Powered by Seos smart card technology, the new Mason ID cards are initially being used for accessing facilities, residence halls, library and cafeteria services. The multi-technology readers and locks ensure the total system also works with the older magstripe ID cards still in use. Potential applications for the new Mason ID include cashless payment for the Washington D.C. transit system, time and attendance when at the gym, and even generating one-time password (OTP) soft tokens to allow students and faculty to access cloud applications, data and other services in the future.

Benefits

The university now has state-of-the-art facility security as well as real-time control when a lock-down or other changes are needed. They also can quickly and easily modify their access control system, including updating card privileges, revoking and replacing lost or stolen cards, and adding or removing applications, while the new ID card also frees the students to easily access so many aspects of campus life.

The move to a Seos-based technology solution has provided the university with more freedom of choice and the ability to add more applications as it scales in the future, while providing the confidence that the university is receiving the best-in-class security and privacy protection for its students and staff. In the coming years, George Mason has positioned itself to take full advantage of its ID system to extend not only the many uses for the Mason ID, but the form factor of the student ID itself.

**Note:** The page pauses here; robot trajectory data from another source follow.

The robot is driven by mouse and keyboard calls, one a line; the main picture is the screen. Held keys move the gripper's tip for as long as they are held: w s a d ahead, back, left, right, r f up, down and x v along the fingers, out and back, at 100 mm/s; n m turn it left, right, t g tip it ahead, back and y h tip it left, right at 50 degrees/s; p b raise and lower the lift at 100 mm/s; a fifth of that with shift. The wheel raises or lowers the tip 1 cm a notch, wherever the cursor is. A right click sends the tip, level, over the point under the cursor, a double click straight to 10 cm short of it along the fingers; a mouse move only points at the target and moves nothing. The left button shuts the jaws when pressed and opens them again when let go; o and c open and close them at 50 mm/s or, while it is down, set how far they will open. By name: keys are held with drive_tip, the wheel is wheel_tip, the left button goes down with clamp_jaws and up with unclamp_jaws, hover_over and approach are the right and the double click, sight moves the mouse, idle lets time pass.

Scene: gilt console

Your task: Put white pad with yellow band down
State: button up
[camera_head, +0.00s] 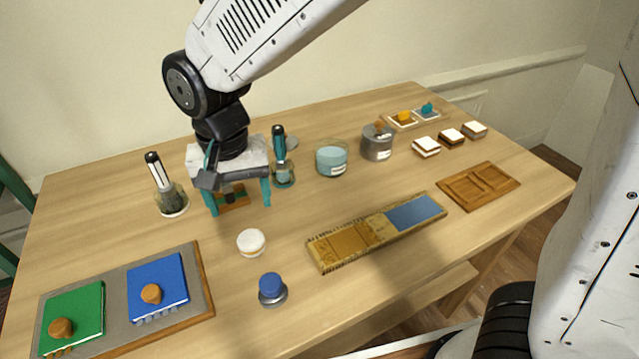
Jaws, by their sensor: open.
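A small round white pad (251,241) with a yellowish band around its side lies on the wooden table, left of centre. My gripper (238,201) is just behind it and a little to its left, pointing down at the table. Its two teal fingers are spread wide apart. The pad is outside the fingers and appears apart from them. A brown wooden piece with a dark part (232,196) shows between the fingers, partly hidden by my gripper; I cannot tell whether they touch it.
A blue-topped knob (271,288) stands in front. A grey board (117,310) with green and blue books is front left, a patterned strip (345,245) right. A brush jar (171,199), glass jar (331,158) and grey pot (377,142) stand behind. Bare table surrounds the pad.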

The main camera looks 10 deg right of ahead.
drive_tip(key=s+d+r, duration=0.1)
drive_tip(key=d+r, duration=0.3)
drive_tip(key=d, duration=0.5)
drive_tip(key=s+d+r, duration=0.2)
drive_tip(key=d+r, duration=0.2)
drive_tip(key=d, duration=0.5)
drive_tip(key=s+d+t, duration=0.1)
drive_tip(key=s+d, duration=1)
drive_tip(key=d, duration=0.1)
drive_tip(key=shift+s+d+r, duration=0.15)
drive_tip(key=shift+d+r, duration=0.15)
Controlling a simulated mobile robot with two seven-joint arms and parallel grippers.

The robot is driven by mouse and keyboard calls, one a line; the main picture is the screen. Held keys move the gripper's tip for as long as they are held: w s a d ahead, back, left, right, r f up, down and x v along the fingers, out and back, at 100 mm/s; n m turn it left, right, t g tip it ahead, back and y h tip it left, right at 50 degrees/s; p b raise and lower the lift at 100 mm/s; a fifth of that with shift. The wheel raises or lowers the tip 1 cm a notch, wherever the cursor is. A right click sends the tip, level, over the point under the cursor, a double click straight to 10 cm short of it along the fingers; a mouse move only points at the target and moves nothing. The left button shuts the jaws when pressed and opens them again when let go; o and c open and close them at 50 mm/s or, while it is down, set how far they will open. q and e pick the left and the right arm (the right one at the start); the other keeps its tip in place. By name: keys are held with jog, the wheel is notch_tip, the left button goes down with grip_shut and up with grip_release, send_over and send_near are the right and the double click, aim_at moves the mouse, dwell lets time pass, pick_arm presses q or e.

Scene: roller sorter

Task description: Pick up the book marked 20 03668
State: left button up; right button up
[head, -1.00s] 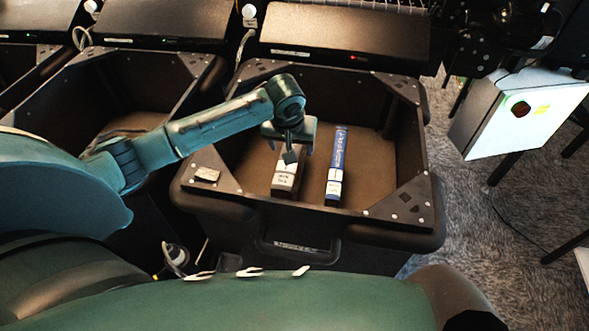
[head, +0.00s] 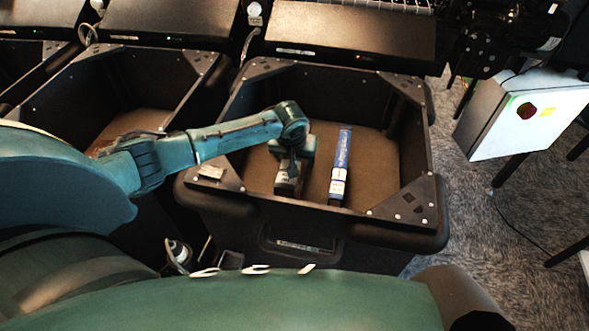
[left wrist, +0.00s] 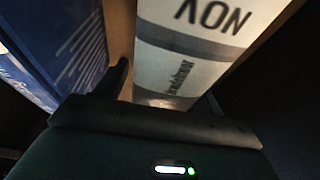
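A narrow dark book with a pale label (head: 287,188) stands in the black bin. In the left wrist view its pale spine (left wrist: 190,50) shows large dark letters "NOV" and a grey band. A blue book with a white label (head: 341,165) stands to its right, apart from it; it also shows in the left wrist view (left wrist: 65,45). The number 20 03668 is not legible on either. My left gripper (head: 289,174) is down over the pale-labelled book, with a dark finger between the two books and fingers spread around the spine. My right gripper is not in view.
The black bin (head: 436,205) has raised walls and corner plates around the books. Its floor is clear right of the blue book. Another bin (head: 70,82) stands at left. A white box (head: 520,118) is beyond the right wall.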

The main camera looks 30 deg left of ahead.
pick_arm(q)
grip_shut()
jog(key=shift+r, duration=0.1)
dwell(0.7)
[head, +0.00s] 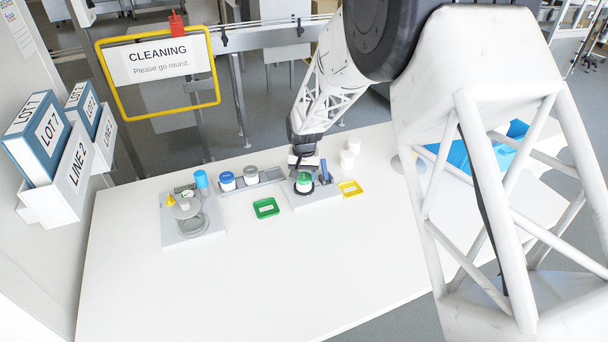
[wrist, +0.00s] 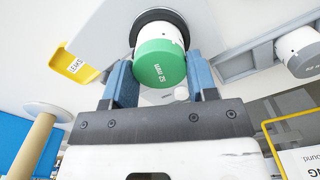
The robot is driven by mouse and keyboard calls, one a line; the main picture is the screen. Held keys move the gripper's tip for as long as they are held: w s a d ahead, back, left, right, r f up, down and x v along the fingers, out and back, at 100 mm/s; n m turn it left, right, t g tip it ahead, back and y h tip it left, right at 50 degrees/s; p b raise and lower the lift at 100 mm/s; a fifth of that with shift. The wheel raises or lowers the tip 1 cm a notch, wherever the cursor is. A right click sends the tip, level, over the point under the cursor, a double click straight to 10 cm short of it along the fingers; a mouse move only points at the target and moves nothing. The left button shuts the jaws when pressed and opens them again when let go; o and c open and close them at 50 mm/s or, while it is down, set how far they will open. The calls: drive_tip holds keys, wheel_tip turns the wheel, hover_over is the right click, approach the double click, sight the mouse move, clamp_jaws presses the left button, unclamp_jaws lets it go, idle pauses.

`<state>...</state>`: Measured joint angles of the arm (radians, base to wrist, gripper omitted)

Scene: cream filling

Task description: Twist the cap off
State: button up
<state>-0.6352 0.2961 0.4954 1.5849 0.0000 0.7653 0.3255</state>
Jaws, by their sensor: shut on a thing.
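A white jar (head: 305,188) with a green cap (head: 304,177) stands in a dark round holder on a pale base plate. In the wrist view, the jar's white body (wrist: 163,28) sits in the black ring (wrist: 148,14), and the green cap (wrist: 158,62) faces me, marked "52 mm". My gripper (wrist: 162,78) has one blue finger on each side of the cap and is shut on it. The cap is on the jar, and I see no gap between them. In the head view, my gripper (head: 304,168) is directly above the jar, and its fingertips are partly hidden.
A grey rack (head: 270,176) holds a blue-capped jar (head: 227,181) and a grey-capped jar (head: 251,174). A green tray (head: 266,208) and a yellow tray (head: 350,188) lie nearby. White containers (head: 347,158) stand behind. A device (head: 190,238) stands left. The front tabletop is clear.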

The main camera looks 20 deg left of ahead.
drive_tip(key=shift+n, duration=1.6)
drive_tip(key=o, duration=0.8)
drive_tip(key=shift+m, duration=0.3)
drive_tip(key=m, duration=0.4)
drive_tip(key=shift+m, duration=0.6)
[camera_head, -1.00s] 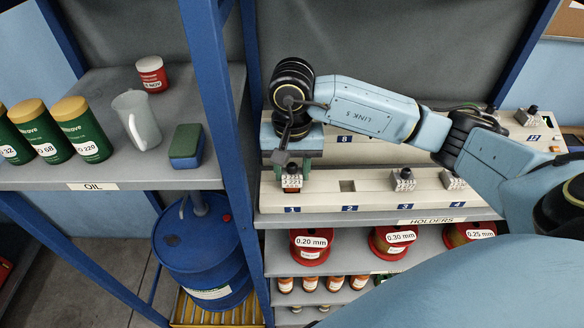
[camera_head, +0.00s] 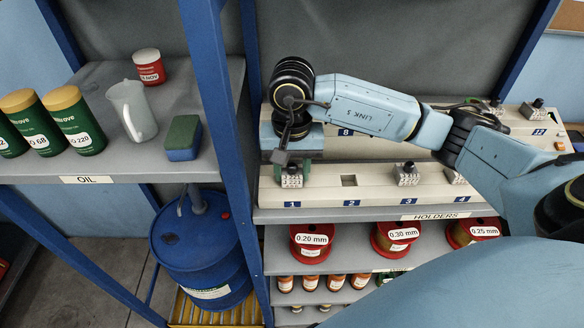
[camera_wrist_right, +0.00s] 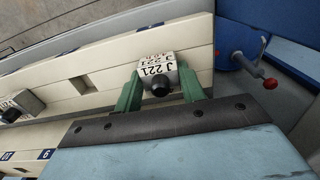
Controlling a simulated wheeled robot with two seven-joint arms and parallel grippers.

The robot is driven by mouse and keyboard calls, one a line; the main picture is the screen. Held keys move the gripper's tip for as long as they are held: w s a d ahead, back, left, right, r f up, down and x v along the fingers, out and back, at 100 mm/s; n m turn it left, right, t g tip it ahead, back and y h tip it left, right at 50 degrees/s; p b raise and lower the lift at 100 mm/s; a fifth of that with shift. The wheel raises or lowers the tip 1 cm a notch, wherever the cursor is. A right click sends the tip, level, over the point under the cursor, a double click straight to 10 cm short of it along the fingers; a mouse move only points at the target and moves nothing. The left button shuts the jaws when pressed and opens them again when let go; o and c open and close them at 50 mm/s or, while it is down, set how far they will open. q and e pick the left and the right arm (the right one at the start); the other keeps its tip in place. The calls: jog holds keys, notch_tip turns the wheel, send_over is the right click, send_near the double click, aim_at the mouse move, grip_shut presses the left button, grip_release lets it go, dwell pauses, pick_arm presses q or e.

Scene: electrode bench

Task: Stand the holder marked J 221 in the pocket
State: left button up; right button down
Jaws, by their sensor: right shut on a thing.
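The holder marked J 221 (camera_wrist_right: 158,73) is a small grey-white block with a dark round knob, between the green fingers of my right gripper (camera_wrist_right: 160,90) in the right wrist view. In the head view my right gripper (camera_head: 291,166) points down at place 1 of the front rack (camera_head: 322,196), shut on the holder (camera_head: 291,181). The holder looks roughly upright there; its foot is hidden, so I cannot tell how deep it sits. The square pocket at place 2 (camera_head: 348,180) is empty. My left gripper is not in view.
Other holders stand at place 3 (camera_head: 406,174) and place 4 (camera_head: 455,178). A back rack (camera_head: 345,148) rises behind, partly covered by my right arm. A blue post (camera_head: 217,120) stands close on the left. Wire spools (camera_head: 312,243) lie on the shelf below.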

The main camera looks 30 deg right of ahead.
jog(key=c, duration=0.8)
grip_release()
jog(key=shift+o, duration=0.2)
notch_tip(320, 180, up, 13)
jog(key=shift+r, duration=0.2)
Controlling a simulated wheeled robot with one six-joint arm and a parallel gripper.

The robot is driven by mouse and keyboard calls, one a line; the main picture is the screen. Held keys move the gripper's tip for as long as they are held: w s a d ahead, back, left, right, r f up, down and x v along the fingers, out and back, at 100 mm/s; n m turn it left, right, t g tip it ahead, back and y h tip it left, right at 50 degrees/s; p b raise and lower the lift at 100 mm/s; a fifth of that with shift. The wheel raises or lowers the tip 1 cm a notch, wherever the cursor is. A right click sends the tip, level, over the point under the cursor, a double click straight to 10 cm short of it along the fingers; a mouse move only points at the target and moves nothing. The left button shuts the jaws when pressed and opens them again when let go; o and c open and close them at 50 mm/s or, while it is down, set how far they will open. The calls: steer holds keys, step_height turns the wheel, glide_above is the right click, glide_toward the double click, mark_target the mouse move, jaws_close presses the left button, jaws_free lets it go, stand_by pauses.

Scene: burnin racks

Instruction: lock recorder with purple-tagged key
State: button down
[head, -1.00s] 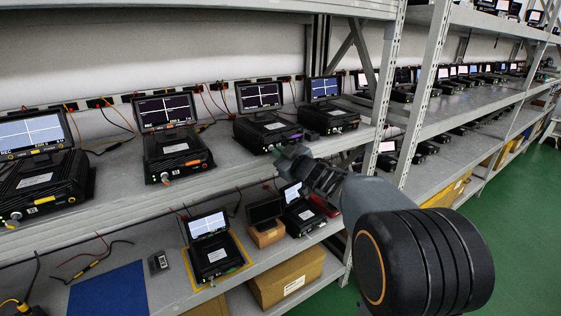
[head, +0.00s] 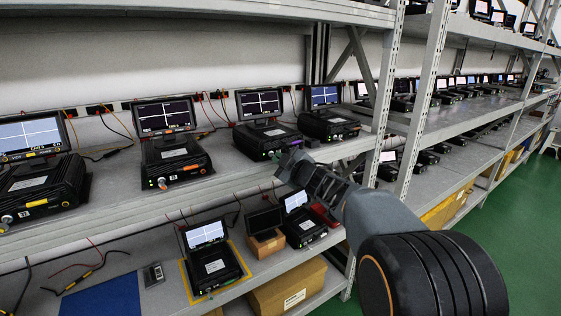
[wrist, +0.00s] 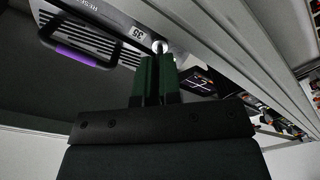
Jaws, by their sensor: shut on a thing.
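The black recorder (head: 262,139) with a purple strip stands on the upper shelf in the head view, its screen raised and lit. My gripper (head: 287,162) is at the front of this recorder. In the wrist view the dark green fingers (wrist: 155,75) are closed together, with their tips at a round silver lock (wrist: 160,46). The key between them is almost wholly hidden, and I cannot see its tag or how far it is turned.
Another recorder (head: 176,160) with an orange strip stands to the left, and one (head: 328,124) to the right. The lower shelf holds a recorder in a yellow outline (head: 212,266), a small brown box (head: 266,245) and a blue mat (head: 102,297). A shelf upright (head: 420,95) stands right of my gripper.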

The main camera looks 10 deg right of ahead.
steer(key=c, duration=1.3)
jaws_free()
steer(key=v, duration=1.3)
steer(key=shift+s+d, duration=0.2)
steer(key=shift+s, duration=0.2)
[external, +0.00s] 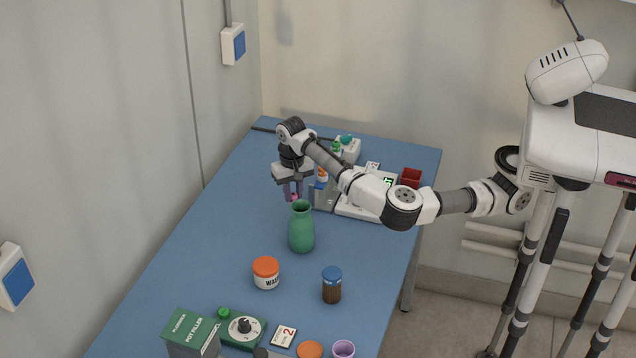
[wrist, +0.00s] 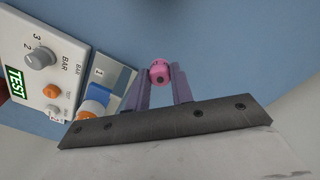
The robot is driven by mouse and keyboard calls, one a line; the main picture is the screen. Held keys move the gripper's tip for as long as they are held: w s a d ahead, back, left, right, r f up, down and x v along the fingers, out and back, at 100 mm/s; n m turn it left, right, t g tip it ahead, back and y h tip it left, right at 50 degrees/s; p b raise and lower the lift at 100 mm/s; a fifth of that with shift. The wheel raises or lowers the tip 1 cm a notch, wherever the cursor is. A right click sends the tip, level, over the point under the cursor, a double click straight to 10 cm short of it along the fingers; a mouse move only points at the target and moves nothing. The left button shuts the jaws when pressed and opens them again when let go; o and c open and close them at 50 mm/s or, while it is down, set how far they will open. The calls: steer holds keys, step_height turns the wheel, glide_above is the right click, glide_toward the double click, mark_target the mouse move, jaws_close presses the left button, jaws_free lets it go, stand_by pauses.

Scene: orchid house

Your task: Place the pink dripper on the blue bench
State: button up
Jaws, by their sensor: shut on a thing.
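The pink dripper (wrist: 160,73) is a small pink piece between the tips of my gripper (wrist: 165,85) in the wrist view. The purple fingers are shut on it. In the external view my gripper (external: 292,192) points down over the blue bench (external: 200,240), behind the green vase, and a bit of the pink dripper (external: 294,197) shows at its fingertips. The vase rim is close to the fingertips. I cannot tell whether the dripper touches the bench.
A green vase (external: 301,232) stands just in front of my gripper. A white test panel (external: 358,208) and a grey holder with bottles (external: 323,196) are to the right. An orange-lidded jar (external: 266,272) and blue-lidded jar (external: 332,286) stand nearer. The bench's left side is clear.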

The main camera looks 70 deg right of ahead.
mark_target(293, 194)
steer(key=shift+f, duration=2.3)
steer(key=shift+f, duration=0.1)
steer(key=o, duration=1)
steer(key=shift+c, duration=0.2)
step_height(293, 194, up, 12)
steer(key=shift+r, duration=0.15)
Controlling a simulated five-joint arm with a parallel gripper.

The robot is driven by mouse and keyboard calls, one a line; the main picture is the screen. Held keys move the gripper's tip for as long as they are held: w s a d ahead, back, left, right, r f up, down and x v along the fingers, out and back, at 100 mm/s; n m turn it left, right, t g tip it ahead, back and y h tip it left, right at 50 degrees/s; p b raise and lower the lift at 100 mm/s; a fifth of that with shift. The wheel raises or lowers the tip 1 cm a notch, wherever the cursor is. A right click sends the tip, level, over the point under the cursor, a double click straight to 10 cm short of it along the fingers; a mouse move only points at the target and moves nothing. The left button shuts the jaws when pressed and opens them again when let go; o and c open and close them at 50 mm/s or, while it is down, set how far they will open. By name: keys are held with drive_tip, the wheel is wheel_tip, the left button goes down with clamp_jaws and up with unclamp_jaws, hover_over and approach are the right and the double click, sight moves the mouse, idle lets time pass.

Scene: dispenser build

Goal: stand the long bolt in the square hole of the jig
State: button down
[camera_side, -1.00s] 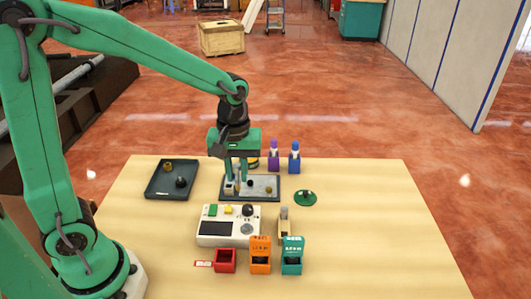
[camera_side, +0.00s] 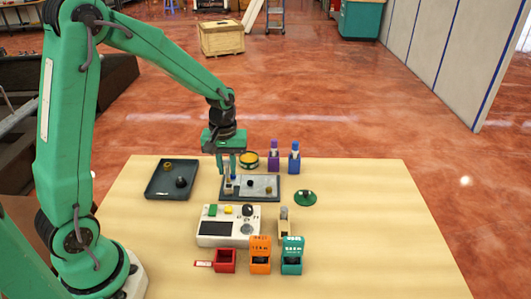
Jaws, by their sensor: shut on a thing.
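The jig (camera_side: 262,198) is a dark tray with a grey plate, flat on the table behind the white control box. My gripper (camera_side: 227,172) points down over the jig's left end. It is shut on a slim thing, apparently the long bolt (camera_side: 229,179), upright between the fingers. A small pale block (camera_side: 228,189) sits on the jig's left end just below. I cannot tell whether the bolt's lower end is in the square hole or above it; it is too small to see.
A dark tray (camera_side: 158,192) with a brass part and a black part lies left. A yellow tin (camera_side: 249,160), purple bottle (camera_side: 274,158) and blue bottle (camera_side: 294,160) stand behind. In front are the control box (camera_side: 213,229) and red, orange and teal bins. The table's right side is clear.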

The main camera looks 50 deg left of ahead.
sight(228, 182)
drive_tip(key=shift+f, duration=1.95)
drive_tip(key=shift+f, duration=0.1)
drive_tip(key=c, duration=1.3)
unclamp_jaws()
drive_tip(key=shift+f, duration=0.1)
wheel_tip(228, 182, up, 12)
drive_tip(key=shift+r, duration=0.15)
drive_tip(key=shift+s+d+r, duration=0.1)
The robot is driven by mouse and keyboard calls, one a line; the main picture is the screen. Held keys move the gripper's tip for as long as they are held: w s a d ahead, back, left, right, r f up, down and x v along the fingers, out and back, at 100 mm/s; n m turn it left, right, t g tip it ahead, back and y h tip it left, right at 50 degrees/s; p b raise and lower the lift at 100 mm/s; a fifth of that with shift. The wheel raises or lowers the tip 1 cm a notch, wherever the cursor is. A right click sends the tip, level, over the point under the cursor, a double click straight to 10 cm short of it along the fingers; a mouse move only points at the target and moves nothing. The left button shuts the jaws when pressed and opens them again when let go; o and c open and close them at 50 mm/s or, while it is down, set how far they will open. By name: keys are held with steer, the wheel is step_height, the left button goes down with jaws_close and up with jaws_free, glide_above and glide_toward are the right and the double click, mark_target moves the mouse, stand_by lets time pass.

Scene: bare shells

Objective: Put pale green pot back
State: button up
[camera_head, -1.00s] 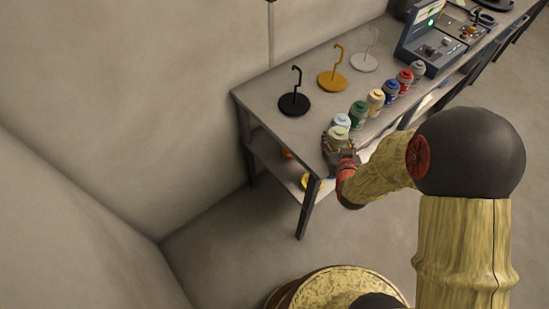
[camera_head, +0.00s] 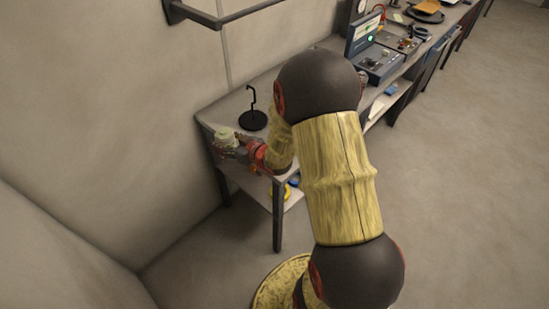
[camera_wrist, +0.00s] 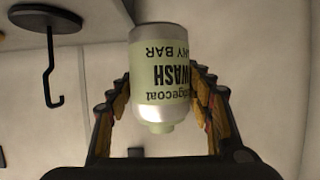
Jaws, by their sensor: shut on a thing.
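The pale green pot (camera_head: 224,137) has a pale green lid and a light label, and it is at the left end of the table (camera_head: 207,118) in the head view. My gripper (camera_head: 234,146) is shut on it, its fingers around the pot's sides. In the wrist view the pot (camera_wrist: 160,75) appears lid down between both finger rows of my gripper (camera_wrist: 163,92), its dark label text upside down. I cannot tell whether its base touches the tabletop.
A black hook stand (camera_head: 253,120) stands on the table near the pot; it also shows in the wrist view (camera_wrist: 46,22). My arm hides the middle of the table. A blue case (camera_head: 378,62) stands farther along. A wall rail (camera_head: 225,16) is above.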

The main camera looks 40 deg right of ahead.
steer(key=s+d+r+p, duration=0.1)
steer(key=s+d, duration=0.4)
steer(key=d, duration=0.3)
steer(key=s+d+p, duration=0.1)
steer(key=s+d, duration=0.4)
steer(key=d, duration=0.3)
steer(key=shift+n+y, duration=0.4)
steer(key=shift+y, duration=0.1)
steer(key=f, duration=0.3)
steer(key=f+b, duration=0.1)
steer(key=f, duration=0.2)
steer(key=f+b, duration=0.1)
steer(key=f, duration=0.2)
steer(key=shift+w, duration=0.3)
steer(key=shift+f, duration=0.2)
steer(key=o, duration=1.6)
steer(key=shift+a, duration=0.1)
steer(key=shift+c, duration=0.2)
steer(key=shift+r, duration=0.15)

“For us, Seos is a short step; we want bigger, better, newer, faster. We know mobile credentials are coming, and we want to be positioned. We know our readers are already there, so the ability for us to leverage mobile credentials and send those to the phone will be our next step,” stated Danny Anthes, Senior Manager of Information Technology with George Mason University. “I think Seos goes beyond just door access; it allows us to manage the credentials better and put the destiny of the department back into their own hands.”